■ **STATED GOAL**:
Output all of the records exactly as written.

═══ TASK INPUT

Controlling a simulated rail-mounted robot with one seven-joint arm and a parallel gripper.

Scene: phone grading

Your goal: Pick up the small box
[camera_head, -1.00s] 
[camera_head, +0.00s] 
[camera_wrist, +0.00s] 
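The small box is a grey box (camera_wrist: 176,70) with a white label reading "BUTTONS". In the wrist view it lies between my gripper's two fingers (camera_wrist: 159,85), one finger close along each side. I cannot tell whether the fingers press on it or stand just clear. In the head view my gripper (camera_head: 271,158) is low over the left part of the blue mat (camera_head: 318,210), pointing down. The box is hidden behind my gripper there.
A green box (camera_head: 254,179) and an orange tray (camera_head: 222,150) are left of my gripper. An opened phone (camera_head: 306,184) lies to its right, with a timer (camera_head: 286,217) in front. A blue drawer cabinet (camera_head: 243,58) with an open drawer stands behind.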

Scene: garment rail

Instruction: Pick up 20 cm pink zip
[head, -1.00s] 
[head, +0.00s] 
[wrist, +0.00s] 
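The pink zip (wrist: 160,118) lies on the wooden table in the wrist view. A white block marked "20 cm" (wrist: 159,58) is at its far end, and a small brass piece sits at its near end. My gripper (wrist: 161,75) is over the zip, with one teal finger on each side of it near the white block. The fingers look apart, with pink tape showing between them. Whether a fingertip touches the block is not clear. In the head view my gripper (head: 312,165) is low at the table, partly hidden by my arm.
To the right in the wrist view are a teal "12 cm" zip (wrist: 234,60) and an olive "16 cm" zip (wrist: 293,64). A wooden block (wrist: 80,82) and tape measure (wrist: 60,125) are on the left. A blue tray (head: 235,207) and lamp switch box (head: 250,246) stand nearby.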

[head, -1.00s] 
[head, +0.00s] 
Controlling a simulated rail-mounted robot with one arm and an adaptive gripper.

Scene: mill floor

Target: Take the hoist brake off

══════

■ **PROBLEM SOLUTION**:
Controlling a simulated rail-mounted robot with one seven-joint arm and a parallel gripper.

Scene: phone grading

Your goal: Pick up the small box
[camera_head, -1.00s] 
[camera_head, +0.00s] 
[camera_wrist, +0.00s] 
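The small box is a grey box (camera_wrist: 176,70) with a white label reading "BUTTONS". In the wrist view it lies between my gripper's two fingers (camera_wrist: 159,85), one finger close along each side. I cannot tell whether the fingers press on it or stand just clear. In the head view my gripper (camera_head: 271,158) is low over the left part of the blue mat (camera_head: 318,210), pointing down. The box is hidden behind my gripper there.
A green box (camera_head: 254,179) and an orange tray (camera_head: 222,150) are left of my gripper. An opened phone (camera_head: 306,184) lies to its right, with a timer (camera_head: 286,217) in front. A blue drawer cabinet (camera_head: 243,58) with an open drawer stands behind.

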Scene: garment rail

Instruction: Pick up 20 cm pink zip
[head, -1.00s] 
[head, +0.00s] 
[wrist, +0.00s] 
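The pink zip (wrist: 160,118) lies on the wooden table in the wrist view. A white block marked "20 cm" (wrist: 159,58) is at its far end, and a small brass piece sits at its near end. My gripper (wrist: 161,75) is over the zip, with one teal finger on each side of it near the white block. The fingers look apart, with pink tape showing between them. Whether a fingertip touches the block is not clear. In the head view my gripper (head: 312,165) is low at the table, partly hidden by my arm.
To the right in the wrist view are a teal "12 cm" zip (wrist: 234,60) and an olive "16 cm" zip (wrist: 293,64). A wooden block (wrist: 80,82) and tape measure (wrist: 60,125) are on the left. A blue tray (head: 235,207) and lamp switch box (head: 250,246) stand nearby.

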[head, -1.00s] 
[head, +0.00s] 
Controlling a simulated rail-mounted robot with one arm and an adaptive gripper.

Scene: mill floor

Target: Take the hoist brake off

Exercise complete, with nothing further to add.